Wednesday, November 6, 2013

Discuss the Latest and Greatest Books with the Novel T’s Book Club

The Novel T’s Book Club meets at the Monrovia Public Library every fourth Tuesday at 6:45 p.m. to discuss literary works selected by the members, with a representation of both fiction and non-fiction. Flight Behavior by Barbara Kingsolver provoked lively discussion in October.  Barbara Kingsolver has earned many accolades for her writing and Flight Behavior didn't disappoint. The group touched upon the topics of climate change, poverty and its effects on families, how the media alters our perception of major events, and the concept of community that is so important to Ms.
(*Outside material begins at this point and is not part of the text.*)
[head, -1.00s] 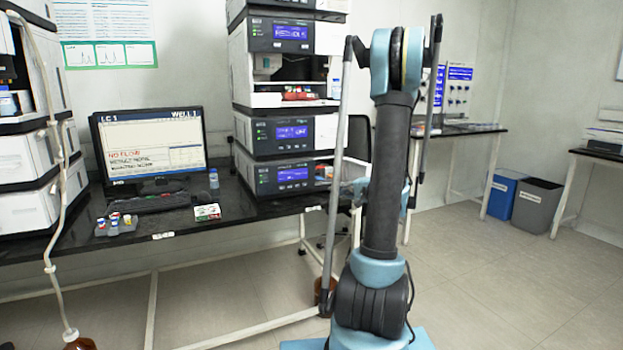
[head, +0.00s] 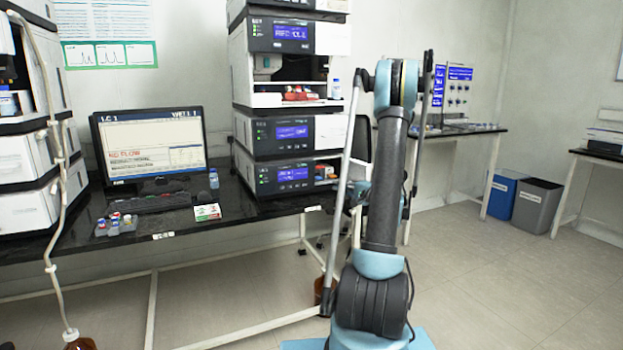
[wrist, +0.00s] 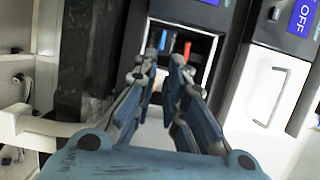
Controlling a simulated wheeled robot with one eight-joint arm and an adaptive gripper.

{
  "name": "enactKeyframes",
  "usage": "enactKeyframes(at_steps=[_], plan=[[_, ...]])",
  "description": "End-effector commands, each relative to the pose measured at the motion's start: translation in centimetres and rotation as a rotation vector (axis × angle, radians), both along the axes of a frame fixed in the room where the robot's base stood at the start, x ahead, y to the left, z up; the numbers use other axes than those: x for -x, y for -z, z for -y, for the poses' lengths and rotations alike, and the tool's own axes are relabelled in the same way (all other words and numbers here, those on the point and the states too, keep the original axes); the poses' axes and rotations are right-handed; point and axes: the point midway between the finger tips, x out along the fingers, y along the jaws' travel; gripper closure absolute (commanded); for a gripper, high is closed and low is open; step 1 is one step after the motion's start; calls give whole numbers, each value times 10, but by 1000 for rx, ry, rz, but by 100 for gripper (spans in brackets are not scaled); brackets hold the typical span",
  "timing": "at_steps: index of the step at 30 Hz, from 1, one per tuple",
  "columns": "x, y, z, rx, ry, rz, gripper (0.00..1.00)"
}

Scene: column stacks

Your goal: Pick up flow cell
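My gripper (wrist: 164,64) shows in the wrist view with its two fingers apart and a narrow empty gap between the tips. The fingers point at an open bay in an instrument module. In the bay I see a small red part (wrist: 187,50) and a small blue part (wrist: 163,40), both beyond the fingertips and not held. I cannot tell which part, if any, is the flow cell. In the head view the lowest module of the middle stack (head: 292,175) has a bay with small coloured parts at its right side.
The black bench (head: 250,208) carries the stack, a monitor (head: 150,145), a keyboard (head: 150,202) and a rack of vials (head: 116,224). A chair (head: 358,140) stands behind my arm. Blue (head: 502,197) and grey (head: 537,206) bins stand at the right. The floor at right is clear.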

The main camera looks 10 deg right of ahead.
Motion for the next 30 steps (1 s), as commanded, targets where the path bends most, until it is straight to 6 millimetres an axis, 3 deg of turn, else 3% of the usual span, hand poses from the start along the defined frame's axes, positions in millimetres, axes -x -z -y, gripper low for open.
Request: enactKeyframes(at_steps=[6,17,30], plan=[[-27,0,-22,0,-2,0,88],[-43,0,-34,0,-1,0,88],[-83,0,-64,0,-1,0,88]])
Kingsolver in her writings. This is one of the must read novels of the year, and received a resounding thumbs up among Novel T’s members.

On November 26 we'll turn our attention to a work of non-fiction - a book that has climbed to the top of the bestseller charts: Zealot: the life and times of Jesus of Nazareth by Reza Aslan. Sifting through centuries of mythmaking, the author sheds new light on one of history’s most influential and enigmatic characters. Jesus lived in an age awash in apocalyptic fervor. Scores of Jewish prophets, preachers, and would-be messiahs wandered through the Holy Land, bearing messages from God. Jesus was a charismatic Galilean who defied both the imperial authorities and their allies in the Jewish religious hierarchy. Balancing the Jesus of the Gospels against historical sources, Aslan describes a man of contradictions and mystery.
In December, Novel T's takes a holiday break and resumes January 28, 2014. Our first selection of the new year is The Lowland by Jhumpa Lahiri, followed by What Alice Forgot by Liane Moriarty on February 25, 2014. All are welcome to join the Novel T’s in the Library Community Room.

Monday, November 4, 2013


Author Eric Schlosser first came to our attention when his book Fast Food Nation: The Dark Side of the All American Meal was published in 2001.  This important and much quoted book helped Americans think more about what they were eating and where the food came from.  Fast Food Nation tells the story of how, after World War II, the modern diet changed from home-cooked meals with fresh foods to fast foods and packaged meals. Emphasizing how this type of new food both contained too many chemicals and how it came from huge factories that looked nothing like the farms of the past, this is a book that reads quickly and is chock full of enlightening information. It's also a great choice for a book group as there is so much to talk about and readers will have different opinions.

The Monrovia Public Library also owns the DVD of Fast Food Nation. Rather than a documentary, this film is a fictionalized comedy version starring actor Greg Kinnear. For the true experience, read the book. 
Chew On This: Everything You Don’t Want to Know About Fast Food by Eric Schlosser and Charlie Wilson is for a younger audience. Written in a bright and accessible manner, this book helps kids and parents understand exactly what is in that burger or fries and how that fast food meal was produced. This is a great book for family discussions.

 There are so many books, newspaper articles and television programs about food and nutrition. Fast Food Nation and                Chew on This still remain very relevant.